▶ **Your objective**
Reproduce the listing below exactly, minus its pictures.

· · ·

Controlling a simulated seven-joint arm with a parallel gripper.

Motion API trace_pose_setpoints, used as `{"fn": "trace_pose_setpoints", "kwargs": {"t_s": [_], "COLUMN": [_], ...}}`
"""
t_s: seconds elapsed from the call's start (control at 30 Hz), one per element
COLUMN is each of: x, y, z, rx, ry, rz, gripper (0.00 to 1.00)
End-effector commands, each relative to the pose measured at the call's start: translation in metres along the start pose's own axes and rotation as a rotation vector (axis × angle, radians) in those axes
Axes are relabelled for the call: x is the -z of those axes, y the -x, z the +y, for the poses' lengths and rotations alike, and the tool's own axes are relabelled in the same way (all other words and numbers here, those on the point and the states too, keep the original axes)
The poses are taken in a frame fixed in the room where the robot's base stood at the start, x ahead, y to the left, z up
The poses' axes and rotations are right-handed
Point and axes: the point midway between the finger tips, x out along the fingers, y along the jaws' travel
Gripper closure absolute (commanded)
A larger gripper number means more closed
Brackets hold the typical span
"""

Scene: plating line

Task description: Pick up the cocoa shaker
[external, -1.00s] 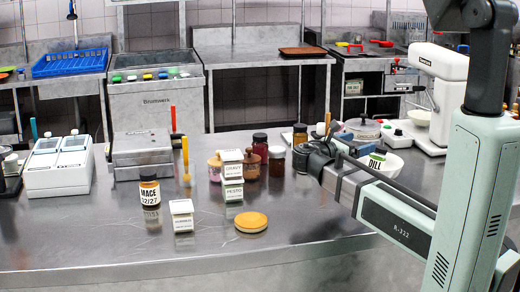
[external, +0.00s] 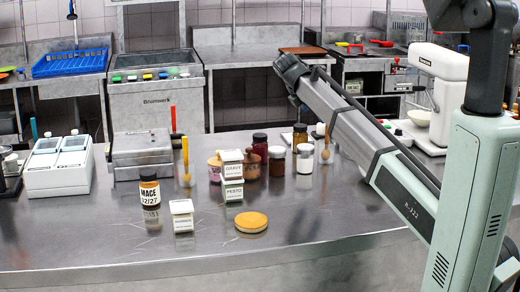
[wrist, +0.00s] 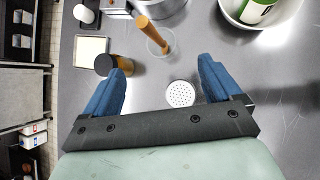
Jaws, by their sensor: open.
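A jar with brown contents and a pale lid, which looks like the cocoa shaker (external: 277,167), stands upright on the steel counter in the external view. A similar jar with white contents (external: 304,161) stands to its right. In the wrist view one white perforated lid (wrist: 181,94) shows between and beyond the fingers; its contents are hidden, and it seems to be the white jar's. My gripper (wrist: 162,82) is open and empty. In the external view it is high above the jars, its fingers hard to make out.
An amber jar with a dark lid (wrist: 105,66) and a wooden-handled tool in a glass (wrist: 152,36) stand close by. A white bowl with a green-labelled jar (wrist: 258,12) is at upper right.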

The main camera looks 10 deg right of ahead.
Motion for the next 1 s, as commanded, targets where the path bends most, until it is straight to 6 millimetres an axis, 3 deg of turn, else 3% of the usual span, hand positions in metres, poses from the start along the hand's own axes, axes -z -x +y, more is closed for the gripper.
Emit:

· · ·

▶ **Exercise solution**
Controlling a simulated seven-joint arm with a parallel gripper.

Motion API trace_pose_setpoints, used as `{"fn": "trace_pose_setpoints", "kwargs": {"t_s": [_], "COLUMN": [_], ...}}`
"""
t_s: seconds elapsed from the call's start (control at 30 Hz), one per element
COLUMN is each of: x, y, z, rx, ry, rz, gripper (0.00 to 1.00)
End-effector commands, each relative to the pose measured at the call's start: translation in metres along the start pose's own axes and rotation as a rotation vector (axis × angle, radians) in those axes
Axes are relabelled for the call: x is the -z of those axes, y the -x, z the +y, for the poses' lengths and rotations alike, and the tool's own axes are relabelled in the same way (all other words and numbers here, those on the point and the states too, keep the original axes)
The poses are taken in a frame fixed in the room where the robot's base stood at the start, x ahead, y to the left, z up
The poses' axes and rotations are right-handed
Point and axes: the point midway between the finger tips, x out along the fingers, y along the jaws' travel
Gripper closure absolute (commanded)
A larger gripper number means more closed
Brackets hold the typical span
"""

Scene: plating line

Task description: Pick up the cocoa shaker
[external, -1.00s] 
[external, +0.00s] 
[wrist, +0.00s] 
Jaws, by their sensor: open.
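A jar with brown contents and a pale lid, which looks like the cocoa shaker (external: 277,167), stands upright on the steel counter in the external view. A similar jar with white contents (external: 304,161) stands to its right. In the wrist view one white perforated lid (wrist: 181,94) shows between and beyond the fingers; its contents are hidden, and it seems to be the white jar's. My gripper (wrist: 162,82) is open and empty. In the external view it is high above the jars, its fingers hard to make out.
An amber jar with a dark lid (wrist: 105,66) and a wooden-handled tool in a glass (wrist: 152,36) stand close by. A white bowl with a green-labelled jar (wrist: 258,12) is at upper right.

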The main camera looks 10 deg right of ahead.
Motion for the next 1 s, as commanded, targets where the path bends most, until it is straight to 6 millimetres an axis, 3 deg of turn, else 3% of the usual span, hand positions in metres, poses from the start along the hand's own axes, axes -z -x +y, more is closed for the gripper.
Emit:

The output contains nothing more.